2020-06-15
1 小时 8 分钟My guest today, Judge Victoria Pratt, grew up just outside of Newark, New Jersey, and repeatedly found herself in the role of translator and advocate and champion, not infrequently for her own family at a very young age.
And this profound sense of empathy and empowerment, along with a deep desire to really serve at the sweet spot of justice, is it never left her.
She eventually ended up going to law school, then rising up through the worlds of government and education.
She would eventually become the chief judge in Newark's municipal court.
But she was not your ordinary judge.
For her, it was all about serving the broader humanity and needs, both of those who appeared before her in her courtroom, as well as those who were affected in the community.
And Judge Pratt gained acclaim as a champion for an approach that's become known as restorative justice, which is focused not on retribution and even goes beyond the sort of traditional notions of rehabilitation.
It's about a larger restoration that involves both the individual and the community and recognizes the larger, more systemic issues that so often lead people into her courtroom.
So now, as a professor at Rutgers Law School, she teaches problem solving justice and restorative justice.
She also champions criminal justice reform through her consulting firm, Pratt Lucien Consultants.
And she speaks to leaders of institutions and organizations about how to really heighten and restore respect into their day to day operations so that their mission can be better achieved as well.
Judge Pratt brings such a powerful, deeply human lens to equality and justice that is needed now more than ever.
So excited to share this best of conversation with you today.
I'm Jonathan Fields, and this is good life project.

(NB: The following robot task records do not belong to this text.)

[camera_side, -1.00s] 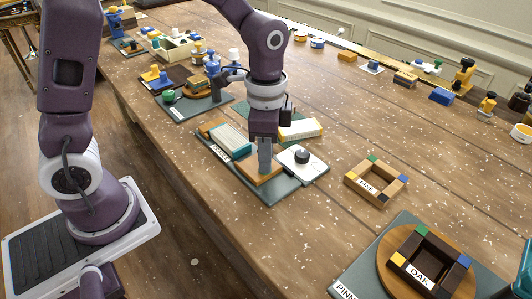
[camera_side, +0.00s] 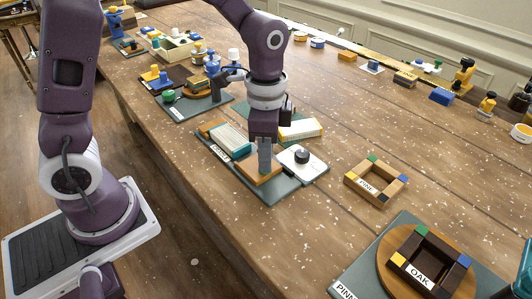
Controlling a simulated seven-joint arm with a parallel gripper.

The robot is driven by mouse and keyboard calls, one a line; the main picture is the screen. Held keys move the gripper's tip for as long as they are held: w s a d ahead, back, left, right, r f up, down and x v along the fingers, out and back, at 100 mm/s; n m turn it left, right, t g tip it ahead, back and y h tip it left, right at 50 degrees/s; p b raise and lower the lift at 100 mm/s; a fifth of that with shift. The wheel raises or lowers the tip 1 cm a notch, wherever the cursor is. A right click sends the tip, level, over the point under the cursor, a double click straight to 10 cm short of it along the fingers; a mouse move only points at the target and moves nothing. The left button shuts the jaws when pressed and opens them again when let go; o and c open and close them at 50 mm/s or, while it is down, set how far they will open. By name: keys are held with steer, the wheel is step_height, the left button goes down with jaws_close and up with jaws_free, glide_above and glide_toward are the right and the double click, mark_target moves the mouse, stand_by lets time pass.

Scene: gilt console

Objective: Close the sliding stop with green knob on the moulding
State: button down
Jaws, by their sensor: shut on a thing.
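My gripper (camera_side: 264,170) points straight down over a dark teal board (camera_side: 275,193) near the middle of the table. Its fingers are shut low on a small part at the tan wooden strip (camera_side: 262,181) of that board. The fingers hide this part; no green shows between them, so the stop's knob and its position cannot be made out. A white ribbed block with a teal end (camera_side: 230,139) lies on the board left of the fingers. A white plate with a black knob (camera_side: 302,157) sits just right of them.
A yellow and white block (camera_side: 300,130) lies behind the gripper. A wooden PINE frame (camera_side: 362,194) stands to the right, the OAK box (camera_side: 408,283) at the front right. Another board with a green knob (camera_side: 168,96) and blue parts is at the back left.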

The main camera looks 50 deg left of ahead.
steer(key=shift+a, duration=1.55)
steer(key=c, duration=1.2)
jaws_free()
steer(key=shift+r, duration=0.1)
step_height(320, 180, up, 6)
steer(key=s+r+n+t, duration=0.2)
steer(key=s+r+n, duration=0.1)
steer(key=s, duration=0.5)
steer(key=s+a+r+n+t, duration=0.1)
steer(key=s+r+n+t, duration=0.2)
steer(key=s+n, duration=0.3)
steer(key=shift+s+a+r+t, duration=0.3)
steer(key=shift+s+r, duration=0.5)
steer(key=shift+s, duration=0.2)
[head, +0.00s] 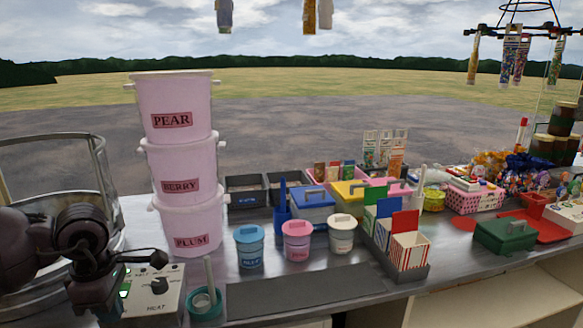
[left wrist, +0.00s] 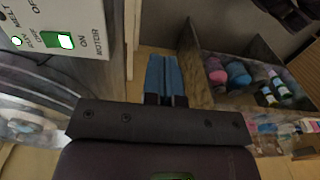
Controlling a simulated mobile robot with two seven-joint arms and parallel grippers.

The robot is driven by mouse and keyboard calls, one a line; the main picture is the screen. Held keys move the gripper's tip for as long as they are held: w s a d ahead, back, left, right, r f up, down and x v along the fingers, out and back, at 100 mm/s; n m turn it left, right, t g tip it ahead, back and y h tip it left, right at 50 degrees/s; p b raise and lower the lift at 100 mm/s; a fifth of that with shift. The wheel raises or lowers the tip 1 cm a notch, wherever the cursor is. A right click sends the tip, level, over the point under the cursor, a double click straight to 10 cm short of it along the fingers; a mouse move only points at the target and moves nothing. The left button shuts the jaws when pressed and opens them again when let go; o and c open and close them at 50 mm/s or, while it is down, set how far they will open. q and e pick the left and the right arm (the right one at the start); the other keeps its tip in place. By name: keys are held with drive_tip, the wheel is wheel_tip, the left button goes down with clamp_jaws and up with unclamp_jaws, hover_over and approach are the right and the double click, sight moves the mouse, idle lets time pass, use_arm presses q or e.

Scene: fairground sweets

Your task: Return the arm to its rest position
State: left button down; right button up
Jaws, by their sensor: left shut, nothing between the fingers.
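My left arm (head: 75,235) comes in from the left, its dark links folded at the lower left of the head view. My left gripper (head: 103,300) is beside the left side of the control box (head: 155,288), in front of the counter. In the left wrist view its blue fingers (left wrist: 166,78) are together with nothing between them. The control box, with its green-lit switch, also shows at the upper left of the left wrist view (left wrist: 70,15). My right gripper is not in view.
A clear round guard (head: 75,165) stands behind my left arm. Stacked pink tubs (head: 178,110), a teal cup (head: 205,302) and lidded pots (head: 249,248) stand on the counter. Below it, an open compartment (left wrist: 240,95) holds wool-like balls and small bottles. The dark mat (head: 300,292) is clear.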

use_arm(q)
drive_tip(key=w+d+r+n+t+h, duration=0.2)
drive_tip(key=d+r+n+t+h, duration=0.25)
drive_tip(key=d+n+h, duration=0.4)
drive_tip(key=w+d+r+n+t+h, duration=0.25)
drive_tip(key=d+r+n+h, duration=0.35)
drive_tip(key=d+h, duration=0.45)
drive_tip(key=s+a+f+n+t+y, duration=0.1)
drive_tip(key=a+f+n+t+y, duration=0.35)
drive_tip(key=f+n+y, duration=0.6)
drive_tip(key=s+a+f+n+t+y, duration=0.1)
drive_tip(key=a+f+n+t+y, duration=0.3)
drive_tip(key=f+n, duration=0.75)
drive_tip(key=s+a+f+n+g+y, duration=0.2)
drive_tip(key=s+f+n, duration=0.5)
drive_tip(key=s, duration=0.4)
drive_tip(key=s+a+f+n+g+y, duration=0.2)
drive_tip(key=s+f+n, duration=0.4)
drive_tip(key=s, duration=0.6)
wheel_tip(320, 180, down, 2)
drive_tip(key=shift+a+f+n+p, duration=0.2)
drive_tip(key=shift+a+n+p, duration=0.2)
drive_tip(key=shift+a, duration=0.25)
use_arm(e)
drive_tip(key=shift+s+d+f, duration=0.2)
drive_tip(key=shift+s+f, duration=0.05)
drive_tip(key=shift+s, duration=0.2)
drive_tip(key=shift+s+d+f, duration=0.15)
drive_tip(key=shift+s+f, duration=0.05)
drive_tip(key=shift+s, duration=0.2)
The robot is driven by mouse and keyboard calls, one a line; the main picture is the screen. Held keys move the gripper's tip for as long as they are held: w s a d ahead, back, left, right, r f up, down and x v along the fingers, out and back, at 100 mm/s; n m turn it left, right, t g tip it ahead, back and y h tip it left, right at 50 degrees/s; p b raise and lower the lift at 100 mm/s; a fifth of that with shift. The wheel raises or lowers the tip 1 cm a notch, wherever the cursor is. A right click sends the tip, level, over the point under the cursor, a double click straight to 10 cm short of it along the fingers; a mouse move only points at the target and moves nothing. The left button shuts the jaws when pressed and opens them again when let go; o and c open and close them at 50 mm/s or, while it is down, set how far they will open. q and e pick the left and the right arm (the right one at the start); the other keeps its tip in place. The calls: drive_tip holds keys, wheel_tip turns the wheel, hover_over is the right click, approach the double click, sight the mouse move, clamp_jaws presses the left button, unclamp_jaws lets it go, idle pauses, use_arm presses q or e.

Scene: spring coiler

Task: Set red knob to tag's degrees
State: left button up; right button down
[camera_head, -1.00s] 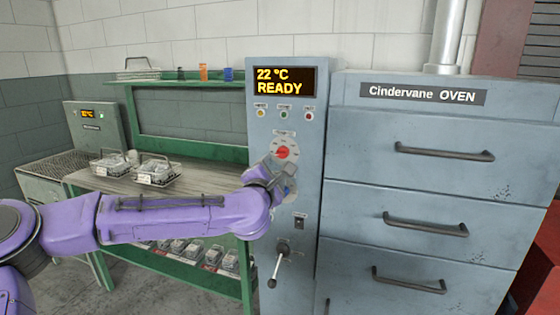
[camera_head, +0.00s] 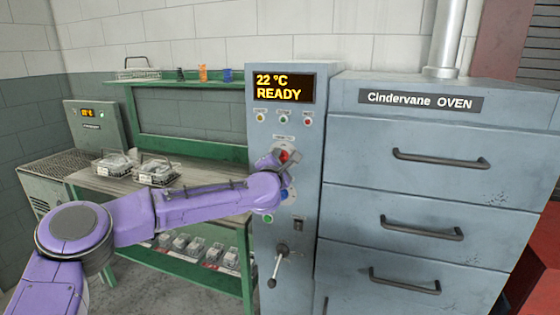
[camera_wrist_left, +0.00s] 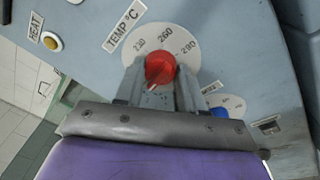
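The red knob (camera_wrist_left: 160,69) sits on a white dial (camera_wrist_left: 186,52) in the left wrist view. The dial shows 230, 260 and a third number that looks like 280, under a "TEMP °C" label (camera_wrist_left: 125,22). A pale mark on the knob faces down and slightly left. In the head view the red knob (camera_head: 284,156) is partly hidden by my left gripper (camera_head: 282,160). In the left wrist view my left gripper (camera_wrist_left: 160,88) is open, with one finger on each side of the knob; contact is unclear. Tags on the wire baskets (camera_head: 157,171) are too small to read. My right gripper is not in view.
The panel display (camera_head: 285,84) reads 22 °C READY. A blue knob (camera_wrist_left: 221,112) sits beside the red one. A green button (camera_head: 268,218) and a lever (camera_head: 280,262) are below. The oven drawers (camera_head: 430,190) stand right; a green bench (camera_head: 200,148) stands left.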

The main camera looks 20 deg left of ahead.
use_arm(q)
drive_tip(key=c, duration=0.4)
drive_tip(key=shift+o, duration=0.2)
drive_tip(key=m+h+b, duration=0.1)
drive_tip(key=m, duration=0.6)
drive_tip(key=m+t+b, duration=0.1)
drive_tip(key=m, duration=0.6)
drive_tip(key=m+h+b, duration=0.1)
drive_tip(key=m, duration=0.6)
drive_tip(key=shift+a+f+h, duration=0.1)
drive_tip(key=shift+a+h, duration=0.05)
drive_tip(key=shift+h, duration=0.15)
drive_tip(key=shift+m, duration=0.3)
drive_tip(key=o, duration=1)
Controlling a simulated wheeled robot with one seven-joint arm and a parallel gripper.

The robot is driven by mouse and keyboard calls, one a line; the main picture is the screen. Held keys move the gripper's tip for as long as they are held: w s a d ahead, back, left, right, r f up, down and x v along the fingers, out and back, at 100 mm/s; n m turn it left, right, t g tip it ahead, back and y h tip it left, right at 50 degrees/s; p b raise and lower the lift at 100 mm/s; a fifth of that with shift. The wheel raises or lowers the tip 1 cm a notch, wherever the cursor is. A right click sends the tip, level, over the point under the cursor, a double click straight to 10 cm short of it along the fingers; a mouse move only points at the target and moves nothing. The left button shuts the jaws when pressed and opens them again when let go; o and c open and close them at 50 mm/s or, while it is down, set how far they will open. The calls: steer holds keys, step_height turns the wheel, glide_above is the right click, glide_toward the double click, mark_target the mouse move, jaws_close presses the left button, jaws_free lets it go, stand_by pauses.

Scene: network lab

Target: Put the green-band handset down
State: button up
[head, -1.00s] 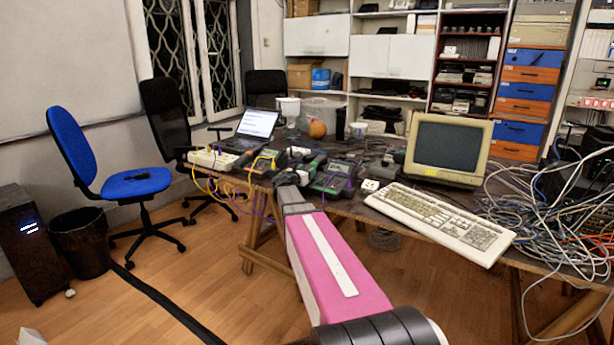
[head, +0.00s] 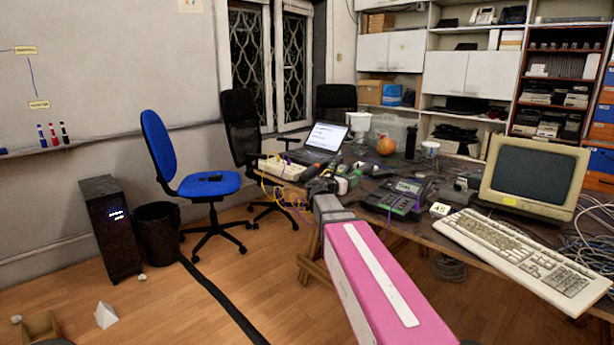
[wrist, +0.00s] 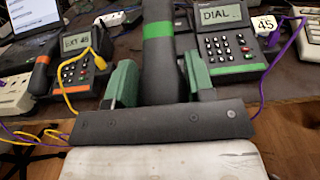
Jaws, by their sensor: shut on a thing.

My curiosity is when you grow up just outside of New York City with parents who literally have to sort of learn how to navigate different worlds, the southern part of the country, and then New York City, profoundly different experiences, almost becoming multi literate in different cultures.
And then you at a really young age, start to observe all these differences in justice and in the way that people sort of live and see this need for change and decide that you want to play a role in that change.
Is that a process that unfolds just kind of slowly over time for you?
Or was there something more like a moment or something that happened that really awakened this in you?
I think it grew out of necessity, you know, being the firstborn child of an immigrant.
Immigrant children have to be multilingual and also have to learn systems quickly.